EXERCISE
Reproduce the listing below without changes, except that pictures are left out.

SOURCE DATA
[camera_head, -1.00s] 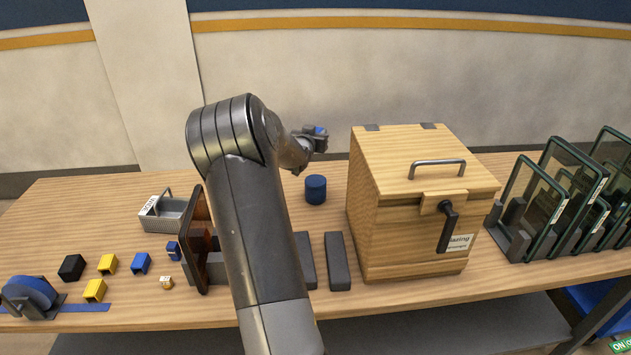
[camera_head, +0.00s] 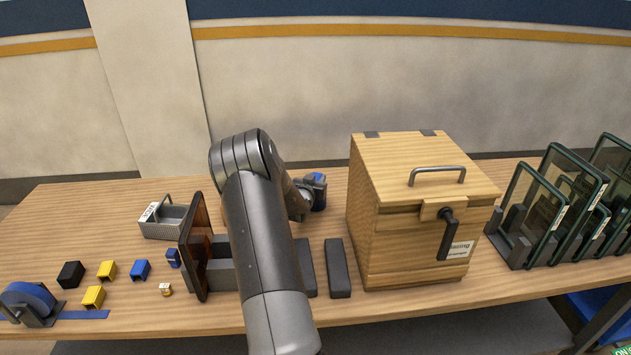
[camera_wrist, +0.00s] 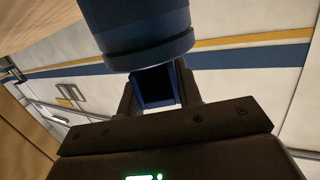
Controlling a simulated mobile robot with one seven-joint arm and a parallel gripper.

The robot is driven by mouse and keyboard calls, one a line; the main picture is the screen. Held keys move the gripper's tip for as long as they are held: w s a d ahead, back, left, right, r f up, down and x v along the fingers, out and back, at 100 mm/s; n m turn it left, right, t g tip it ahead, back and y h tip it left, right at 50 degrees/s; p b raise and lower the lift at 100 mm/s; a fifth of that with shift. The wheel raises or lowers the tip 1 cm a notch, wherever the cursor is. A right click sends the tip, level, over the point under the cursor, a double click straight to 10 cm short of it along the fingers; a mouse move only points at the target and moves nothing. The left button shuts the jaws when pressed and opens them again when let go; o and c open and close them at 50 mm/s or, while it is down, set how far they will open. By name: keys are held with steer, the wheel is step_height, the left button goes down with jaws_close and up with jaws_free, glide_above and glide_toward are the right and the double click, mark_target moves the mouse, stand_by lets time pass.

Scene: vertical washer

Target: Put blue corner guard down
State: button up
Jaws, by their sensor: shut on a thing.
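My gripper (camera_wrist: 160,95) is shut on a blue corner guard (camera_wrist: 156,88), a small open-sided channel piece between the two fingers in the wrist view. In the head view my gripper (camera_head: 314,188) is low over the back middle of the table, left of the wooden box; a bit of the blue guard (camera_head: 318,177) shows there. A dark blue cylinder (camera_wrist: 140,30) is very close to the fingertips and the guard in the wrist view. I cannot tell whether they touch. In the head view the cylinder is largely hidden behind my gripper.
The wooden box (camera_head: 415,235) with handle and latch stands right of my gripper. Framed glass panes (camera_head: 535,205) stand in a rack at right.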

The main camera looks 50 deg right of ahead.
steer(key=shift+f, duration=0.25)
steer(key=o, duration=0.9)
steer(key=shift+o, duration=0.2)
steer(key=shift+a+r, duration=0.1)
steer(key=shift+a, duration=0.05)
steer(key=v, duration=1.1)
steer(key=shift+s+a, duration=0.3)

SOLUTION FOR THIS EXERCISE
[camera_head, -1.00s] 
[camera_head, +0.00s] 
[camera_wrist, +0.00s] 
Controlling a simulated mobile robot with one seven-joint arm and a parallel gripper.

The robot is driven by mouse and keyboard calls, one a line; the main picture is the screen. Held keys move the gripper's tip for as long as they are held: w s a d ahead, back, left, right, r f up, down and x v along the fingers, out and back, at 100 mm/s; n m turn it left, right, t g tip it ahead, back and y h tip it left, right at 50 degrees/s; p b raise and lower the lift at 100 mm/s; a fifth of that with shift. The wheel raises or lowers the tip 1 cm a notch, wherever the cursor is. A right click sends the tip, level, over the point under the cursor, a double click straight to 10 cm short of it along the fingers; a mouse move only points at the target and moves nothing. The left button shuts the jaws when pressed and opens them again when let go; o and c open and close them at 50 mm/s or, while it is down, set how far they will open. By name: keys are held with steer, the wheel is step_height, the left button goes down with jaws_close and up with jaws_free, glide_above and glide_toward are the right and the double click, mark_target moves the mouse, stand_by lets time pass.

Scene: vertical washer

Target: Put blue corner guard down
State: button up
Jaws, by their sensor: shut on a thing.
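My gripper (camera_wrist: 160,95) is shut on a blue corner guard (camera_wrist: 156,88), a small open-sided channel piece between the two fingers in the wrist view. In the head view my gripper (camera_head: 314,188) is low over the back middle of the table, left of the wooden box; a bit of the blue guard (camera_head: 318,177) shows there. A dark blue cylinder (camera_wrist: 140,30) is very close to the fingertips and the guard in the wrist view. I cannot tell whether they touch. In the head view the cylinder is largely hidden behind my gripper.
The wooden box (camera_head: 415,235) with handle and latch stands right of my gripper. Framed glass panes (camera_head: 535,205) stand in a rack at right.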

The main camera looks 50 deg right of ahead.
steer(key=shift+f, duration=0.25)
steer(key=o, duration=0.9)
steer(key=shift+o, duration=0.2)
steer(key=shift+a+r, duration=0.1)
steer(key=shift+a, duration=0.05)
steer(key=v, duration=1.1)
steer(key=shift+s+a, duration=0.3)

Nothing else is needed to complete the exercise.